TASK DETAILS: Scan the material and copy every line in which "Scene" appears.

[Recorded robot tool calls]
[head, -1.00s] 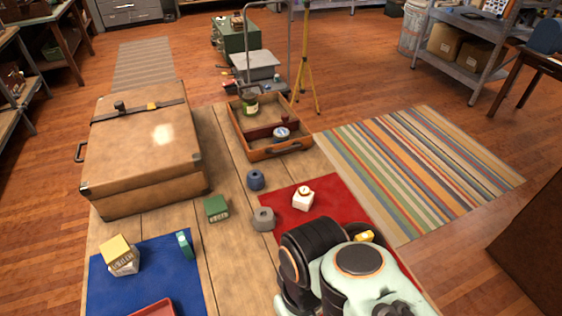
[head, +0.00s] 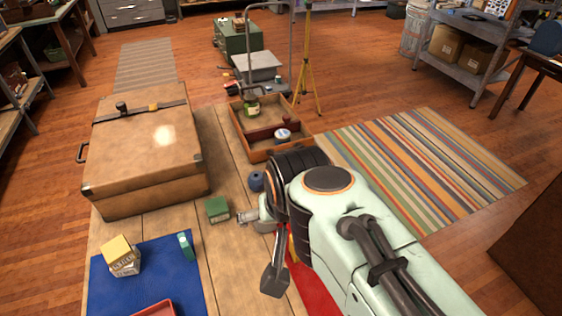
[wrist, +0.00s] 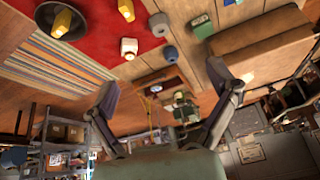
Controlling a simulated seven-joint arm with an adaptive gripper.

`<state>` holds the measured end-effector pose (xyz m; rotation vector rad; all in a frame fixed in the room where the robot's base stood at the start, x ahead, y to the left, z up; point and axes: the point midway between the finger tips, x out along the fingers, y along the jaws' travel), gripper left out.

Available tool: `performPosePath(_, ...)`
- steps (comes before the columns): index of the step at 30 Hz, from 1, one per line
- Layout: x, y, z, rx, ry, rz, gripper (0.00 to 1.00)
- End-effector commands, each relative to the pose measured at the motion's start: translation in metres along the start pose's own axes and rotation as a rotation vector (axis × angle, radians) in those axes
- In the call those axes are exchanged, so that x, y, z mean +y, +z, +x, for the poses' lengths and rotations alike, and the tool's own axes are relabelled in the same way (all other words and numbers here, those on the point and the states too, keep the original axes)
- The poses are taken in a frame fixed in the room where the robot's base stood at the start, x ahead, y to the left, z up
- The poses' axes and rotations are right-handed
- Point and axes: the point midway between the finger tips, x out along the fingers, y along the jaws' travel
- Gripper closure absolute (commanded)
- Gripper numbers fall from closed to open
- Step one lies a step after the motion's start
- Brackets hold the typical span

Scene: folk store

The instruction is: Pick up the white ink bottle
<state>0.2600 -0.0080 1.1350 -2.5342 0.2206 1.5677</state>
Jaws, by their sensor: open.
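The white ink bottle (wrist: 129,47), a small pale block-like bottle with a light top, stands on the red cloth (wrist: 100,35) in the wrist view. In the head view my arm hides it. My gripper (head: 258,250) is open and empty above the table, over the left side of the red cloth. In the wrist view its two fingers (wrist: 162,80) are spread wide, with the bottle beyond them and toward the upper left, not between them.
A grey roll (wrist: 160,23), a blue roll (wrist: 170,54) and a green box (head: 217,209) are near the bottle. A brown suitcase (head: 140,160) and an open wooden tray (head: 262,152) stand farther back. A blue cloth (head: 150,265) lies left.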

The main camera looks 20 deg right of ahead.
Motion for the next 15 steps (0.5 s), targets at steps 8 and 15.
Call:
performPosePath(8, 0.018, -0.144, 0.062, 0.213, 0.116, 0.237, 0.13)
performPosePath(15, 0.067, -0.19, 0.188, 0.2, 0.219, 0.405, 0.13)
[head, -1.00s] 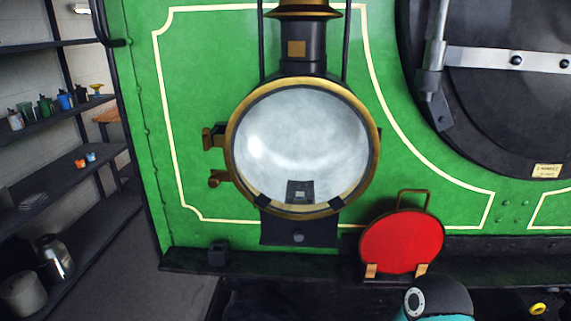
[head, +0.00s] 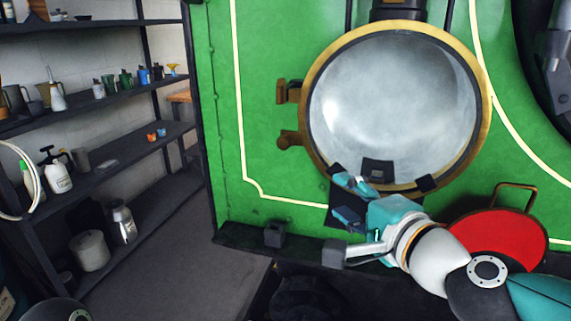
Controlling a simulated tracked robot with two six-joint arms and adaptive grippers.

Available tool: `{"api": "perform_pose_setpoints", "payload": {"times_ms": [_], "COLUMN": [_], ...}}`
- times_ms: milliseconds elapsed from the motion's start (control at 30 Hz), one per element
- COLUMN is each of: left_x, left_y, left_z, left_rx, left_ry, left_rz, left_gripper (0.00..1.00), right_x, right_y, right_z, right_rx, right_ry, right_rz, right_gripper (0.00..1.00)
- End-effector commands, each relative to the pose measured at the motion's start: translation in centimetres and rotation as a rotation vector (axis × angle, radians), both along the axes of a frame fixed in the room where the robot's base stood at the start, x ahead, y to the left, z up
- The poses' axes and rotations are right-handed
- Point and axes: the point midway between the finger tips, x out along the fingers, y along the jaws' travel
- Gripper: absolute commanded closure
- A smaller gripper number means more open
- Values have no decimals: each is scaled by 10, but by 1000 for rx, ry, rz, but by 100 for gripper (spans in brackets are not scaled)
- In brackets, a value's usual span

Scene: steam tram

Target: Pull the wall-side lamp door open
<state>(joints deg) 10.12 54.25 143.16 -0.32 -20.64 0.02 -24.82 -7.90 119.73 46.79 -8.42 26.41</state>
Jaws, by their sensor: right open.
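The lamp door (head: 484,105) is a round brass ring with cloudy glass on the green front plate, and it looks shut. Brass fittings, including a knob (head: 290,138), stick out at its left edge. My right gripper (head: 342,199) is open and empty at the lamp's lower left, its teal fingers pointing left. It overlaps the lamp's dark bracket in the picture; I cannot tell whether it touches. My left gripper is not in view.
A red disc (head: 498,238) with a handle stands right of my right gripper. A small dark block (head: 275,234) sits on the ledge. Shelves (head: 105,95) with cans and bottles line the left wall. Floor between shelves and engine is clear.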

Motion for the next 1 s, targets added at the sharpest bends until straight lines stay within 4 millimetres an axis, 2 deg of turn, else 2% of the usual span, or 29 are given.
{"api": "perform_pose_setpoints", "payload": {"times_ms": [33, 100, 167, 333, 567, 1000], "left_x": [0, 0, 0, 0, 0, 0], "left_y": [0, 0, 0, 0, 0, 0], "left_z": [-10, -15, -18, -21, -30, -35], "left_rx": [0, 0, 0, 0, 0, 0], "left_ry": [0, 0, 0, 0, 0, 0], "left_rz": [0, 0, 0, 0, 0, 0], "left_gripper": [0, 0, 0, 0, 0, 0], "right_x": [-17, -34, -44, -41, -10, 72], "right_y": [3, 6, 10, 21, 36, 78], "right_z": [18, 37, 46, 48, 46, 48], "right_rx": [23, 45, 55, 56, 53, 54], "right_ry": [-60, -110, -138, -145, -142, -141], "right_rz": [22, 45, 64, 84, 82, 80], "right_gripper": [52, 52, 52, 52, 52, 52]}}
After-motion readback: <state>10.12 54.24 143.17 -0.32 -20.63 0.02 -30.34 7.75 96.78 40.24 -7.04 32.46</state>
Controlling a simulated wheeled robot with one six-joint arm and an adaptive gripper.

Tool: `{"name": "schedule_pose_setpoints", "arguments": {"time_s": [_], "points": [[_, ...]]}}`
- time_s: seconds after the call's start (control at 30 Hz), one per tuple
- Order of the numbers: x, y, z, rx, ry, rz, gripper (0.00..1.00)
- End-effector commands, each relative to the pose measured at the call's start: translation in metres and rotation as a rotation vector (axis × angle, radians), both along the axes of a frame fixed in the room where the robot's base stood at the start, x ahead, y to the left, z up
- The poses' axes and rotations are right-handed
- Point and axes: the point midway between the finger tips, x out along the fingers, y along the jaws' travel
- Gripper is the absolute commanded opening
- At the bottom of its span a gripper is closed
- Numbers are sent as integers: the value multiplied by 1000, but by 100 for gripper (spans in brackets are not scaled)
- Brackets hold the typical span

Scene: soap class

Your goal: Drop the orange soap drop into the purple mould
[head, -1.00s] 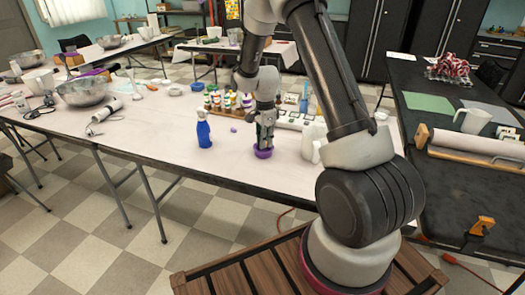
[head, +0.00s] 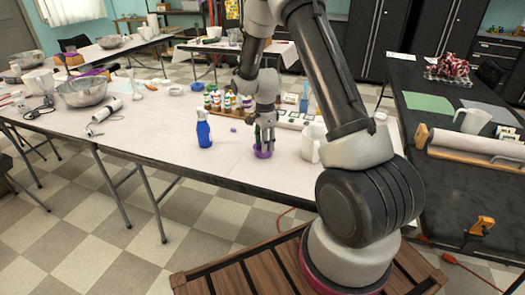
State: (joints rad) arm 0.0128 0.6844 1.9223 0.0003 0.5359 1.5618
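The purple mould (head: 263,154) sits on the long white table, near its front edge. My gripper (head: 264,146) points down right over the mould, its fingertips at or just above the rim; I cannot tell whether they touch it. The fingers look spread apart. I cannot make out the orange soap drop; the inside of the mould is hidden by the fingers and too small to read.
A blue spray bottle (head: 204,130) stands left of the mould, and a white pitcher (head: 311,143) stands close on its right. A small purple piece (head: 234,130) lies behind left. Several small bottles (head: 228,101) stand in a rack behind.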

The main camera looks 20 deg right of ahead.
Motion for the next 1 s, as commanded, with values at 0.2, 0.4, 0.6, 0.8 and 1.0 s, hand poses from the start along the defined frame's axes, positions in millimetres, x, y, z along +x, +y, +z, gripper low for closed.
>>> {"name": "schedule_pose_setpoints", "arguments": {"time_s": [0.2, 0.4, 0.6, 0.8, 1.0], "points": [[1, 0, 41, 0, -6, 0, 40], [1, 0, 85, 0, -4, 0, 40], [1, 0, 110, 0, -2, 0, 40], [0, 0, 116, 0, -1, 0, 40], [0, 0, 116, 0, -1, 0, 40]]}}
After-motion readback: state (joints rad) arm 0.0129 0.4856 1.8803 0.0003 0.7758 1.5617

RESULT FOR THIS TASK:
Scene: folk store
Scene: steam tram
Scene: soap class

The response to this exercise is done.